The crosscut fence is 30" long and has a pull-out extension out to 48"+. This is pretty much the ideal fence length for a small slider such as this. The fence is also equipped with a single flip stop, and an adjustable scale for it. The scale also works with the fence extension. The stop position is easy to read however the device is not balanced and tends to tip when loose so some care must be taken when setting it. The fence can be installed in one of three positions on the sliding table. The mid-mount position allows for the fence to be set at positive or negative angles. The others would be calibrated to 90 degrees only. Fence Extended

Click for closer view

Fence Aft The Front or "fore" mounting position allows for about a 37" crosscut capacity. The mid-mount about 28" and Back (or "aft") position allows for about 27" of crosscut capacity.

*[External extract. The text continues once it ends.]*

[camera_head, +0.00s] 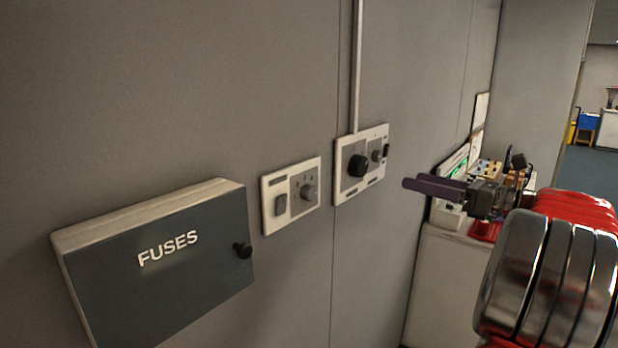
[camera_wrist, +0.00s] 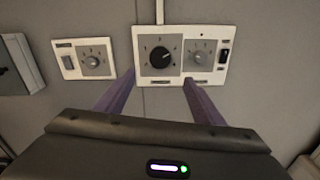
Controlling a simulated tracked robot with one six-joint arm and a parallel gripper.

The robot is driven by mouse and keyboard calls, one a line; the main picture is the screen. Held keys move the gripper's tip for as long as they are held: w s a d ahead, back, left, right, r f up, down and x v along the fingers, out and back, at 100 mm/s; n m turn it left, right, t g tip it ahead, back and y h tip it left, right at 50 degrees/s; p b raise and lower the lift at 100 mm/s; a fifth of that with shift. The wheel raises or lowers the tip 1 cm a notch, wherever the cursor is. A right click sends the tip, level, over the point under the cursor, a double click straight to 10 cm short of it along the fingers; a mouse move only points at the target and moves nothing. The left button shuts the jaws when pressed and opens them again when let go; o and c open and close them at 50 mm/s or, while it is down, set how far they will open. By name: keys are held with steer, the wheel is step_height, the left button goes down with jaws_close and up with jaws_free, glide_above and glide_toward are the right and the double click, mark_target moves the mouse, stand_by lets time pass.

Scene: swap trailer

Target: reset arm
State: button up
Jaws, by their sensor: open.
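My gripper (camera_head: 436,188) is at the right of the head view, its purple fingers pointing left toward the wall panels, with a gap of free air before them. In the wrist view my gripper (camera_wrist: 158,95) shows two purple fingers spread apart with nothing between them. Beyond the fingers is the larger white wall panel (camera_wrist: 180,84), with a big black knob (camera_wrist: 160,57), a smaller grey knob (camera_wrist: 199,57) and a switch (camera_wrist: 224,56). The same panel (camera_head: 348,190) is near the middle of the head view. My red and chrome arm fills the lower right.
A smaller white panel (camera_head: 270,222) with a switch and grey knob is left of the larger one. A grey FUSES box (camera_head: 160,285) with a black knob juts from the wall at lower left. A white cabinet (camera_head: 440,280) carrying equipment stands behind my gripper. An opening shows at far right.

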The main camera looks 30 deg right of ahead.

These numbers will vary a little depend on the model of saw the unit is installed on and the height of the blade. For instance, on a cabinet saw the numbers would be more like 34.5 - 24.5 - 36 inches Fore - Mid - Aft. Because the Aft position does not offer any capacity advantage (on my contractor saw) and requires more manipulation for the crosscut fence, I preferred not to use it and took it's T-nuts out also in case I wanted access to the slots in the table for jigs and such.
Overall, the JessEm Mast-R-Slide is a joy to use and greatly increases both the safety and usefulness of a tablesaw. I believe the Mast-R-Slide is one of the best designed small sliding tables and although expensive, worth every penny. As with every slider, it will take some time to install and align but the design of the unit avoids many of the pitfalls competing units have not, this will make alignment less painful than several other units.


In the interest of full disclosure JessEm provided this product to facilitate this review.